■ GIVEN REQUEST ■
Reproduce exactly the lines beginning with the line that contains "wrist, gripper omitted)" and ending at the final line of the material below.

■ GIVEN RECORDS ■

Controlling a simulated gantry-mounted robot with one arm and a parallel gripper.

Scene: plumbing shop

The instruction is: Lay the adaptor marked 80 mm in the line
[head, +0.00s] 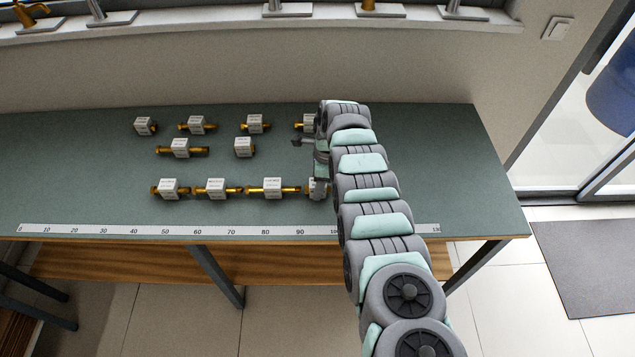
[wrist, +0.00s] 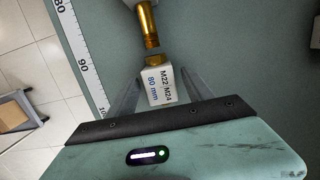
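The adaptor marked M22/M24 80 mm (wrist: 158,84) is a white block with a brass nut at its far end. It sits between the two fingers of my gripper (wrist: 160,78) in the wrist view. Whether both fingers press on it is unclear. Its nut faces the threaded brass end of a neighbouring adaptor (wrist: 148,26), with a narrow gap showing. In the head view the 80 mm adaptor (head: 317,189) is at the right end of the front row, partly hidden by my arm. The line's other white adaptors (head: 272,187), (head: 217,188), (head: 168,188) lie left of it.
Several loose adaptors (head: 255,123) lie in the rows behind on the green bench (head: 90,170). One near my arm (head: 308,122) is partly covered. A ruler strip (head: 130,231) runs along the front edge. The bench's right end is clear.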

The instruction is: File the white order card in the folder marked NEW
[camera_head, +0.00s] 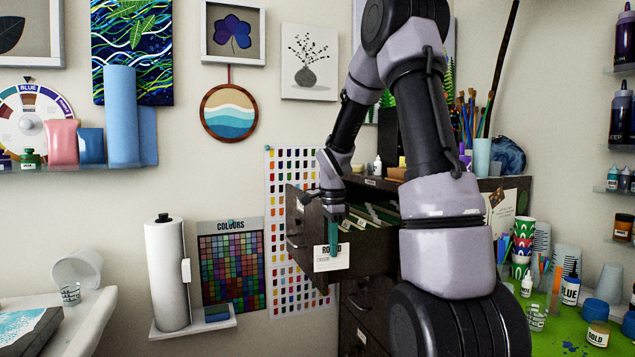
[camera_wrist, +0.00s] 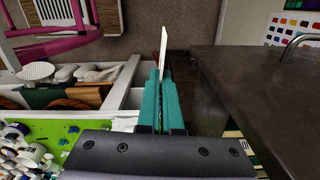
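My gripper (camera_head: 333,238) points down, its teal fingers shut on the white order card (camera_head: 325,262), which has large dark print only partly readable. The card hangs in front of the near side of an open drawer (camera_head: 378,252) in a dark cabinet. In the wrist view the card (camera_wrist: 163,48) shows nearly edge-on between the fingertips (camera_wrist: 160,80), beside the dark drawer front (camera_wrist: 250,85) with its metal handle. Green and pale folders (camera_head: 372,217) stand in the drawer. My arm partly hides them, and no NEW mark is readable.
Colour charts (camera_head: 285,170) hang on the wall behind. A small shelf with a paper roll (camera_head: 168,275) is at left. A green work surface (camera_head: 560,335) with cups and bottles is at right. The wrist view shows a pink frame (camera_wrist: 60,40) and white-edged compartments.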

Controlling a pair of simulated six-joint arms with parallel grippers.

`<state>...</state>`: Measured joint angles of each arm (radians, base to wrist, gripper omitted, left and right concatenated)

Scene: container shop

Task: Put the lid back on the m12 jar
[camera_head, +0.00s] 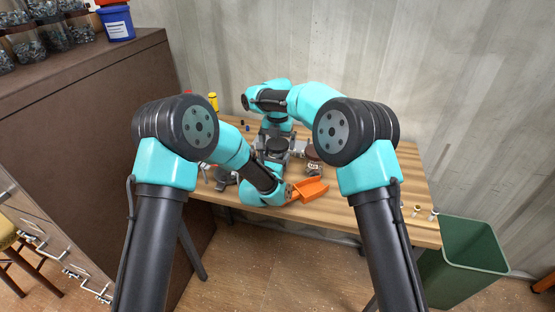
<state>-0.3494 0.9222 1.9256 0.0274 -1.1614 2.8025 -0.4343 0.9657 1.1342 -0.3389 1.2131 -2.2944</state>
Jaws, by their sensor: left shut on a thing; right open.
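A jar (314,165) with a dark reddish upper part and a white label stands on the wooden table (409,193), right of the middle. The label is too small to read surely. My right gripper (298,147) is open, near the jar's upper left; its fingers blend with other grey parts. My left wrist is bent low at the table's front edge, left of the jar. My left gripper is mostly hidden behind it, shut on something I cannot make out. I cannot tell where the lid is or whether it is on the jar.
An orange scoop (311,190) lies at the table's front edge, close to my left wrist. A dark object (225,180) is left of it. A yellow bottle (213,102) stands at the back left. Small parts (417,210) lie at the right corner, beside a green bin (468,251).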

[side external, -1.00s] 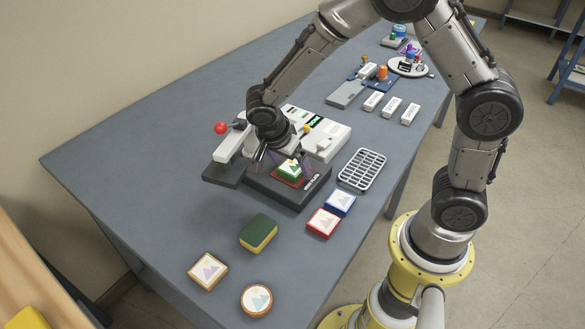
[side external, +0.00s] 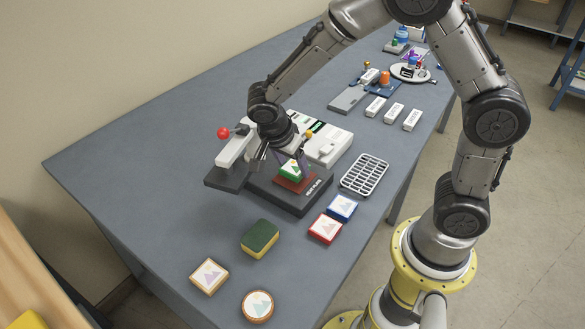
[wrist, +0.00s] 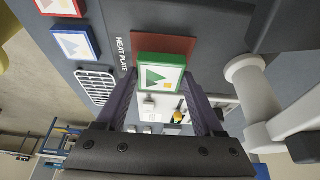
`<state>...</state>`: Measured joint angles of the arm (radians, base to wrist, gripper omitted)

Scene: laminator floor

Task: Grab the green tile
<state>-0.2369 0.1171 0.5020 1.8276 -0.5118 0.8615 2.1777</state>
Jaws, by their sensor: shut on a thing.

■ COMPLETED EXERCISE ■
`<state>...</state>`: Measured joint angles of the arm (radians, base to wrist, gripper omitted)

Scene: laminator floor

Task: Grab the green tile
<state>-0.2369 0.1171 0.5020 1.8276 -0.5118 0.8615 2.1777</state>
Jaws, by their sensor: shut on a thing.

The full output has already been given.